Biography

Max Jacob was a French poet, painter and writer.

He spent his youth in the West French town of Quimper. In Jacob’s fictional autobiography, the section of his novel Saint Matorel planned as a foreword, he describes himself as having been born “on the border of Brittany” and having spent “five years as a sailor” at sea.

After that Jacob settled in Paris and decided in 1897 for an artistic career. He frequently visited Montmartre, lived in the Montparnasse quarter, where he shared a room with Pablo Picasso on Boulevard Voltaire. Through Picasso he met Guillaume Apollinaire, through him he made contact with Jean Cocteau, Christopher Wood and Amedeo Modigliani, who also painted several portraits of him. He was also friends with the later politician and resistance fighter Jean Moulin, who was known at that time under the pseudonym Romanin.

In 1915 Max Jacob converted from Judaism to Catholicism. According to his own statement, a vision moved him to do so: “It was God who came… What beauty! Elegance and mildness! His shoulders, his walk! He wears a yellow silk coat with blue cuffs. He turns and I see this peaceful and radiant face…” Max Jacob’s artistic work represents an important link between the Symbolists and the Surrealists, and this is clearly evident, for example, in his prose poems Le cornet à dés (1917) and in his paintings, exhibited in New York City in 1930 and 1938.

After Jacob led a secluded life in the Benedictine monastery in Saint-Benoît-sur-Loire from 1921 to 1928, undertook several journeys and spent a short time in Paris, he returned there in 1936. On February 24, 1944, after attending morning mass, Max Jacob was arrested by the Gestapo and taken to the prison in Orléans.
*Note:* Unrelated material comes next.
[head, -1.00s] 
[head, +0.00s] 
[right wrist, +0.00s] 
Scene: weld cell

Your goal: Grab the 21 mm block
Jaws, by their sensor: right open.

His brother, his sister and her husband had already been deported to Auschwitz and murdered there.

Max Jacob was later taken to the Drancy collection camp, where he died of pneumonia on March 5, 1944. Initially buried in Ivry-sur-Seine, his body was transferred to the cemetery of Saint-Benoît-sur-Loire at the end of the war in 1949 at the instigation of his friends Jean Cassou, Pablo Picasso and René Iché.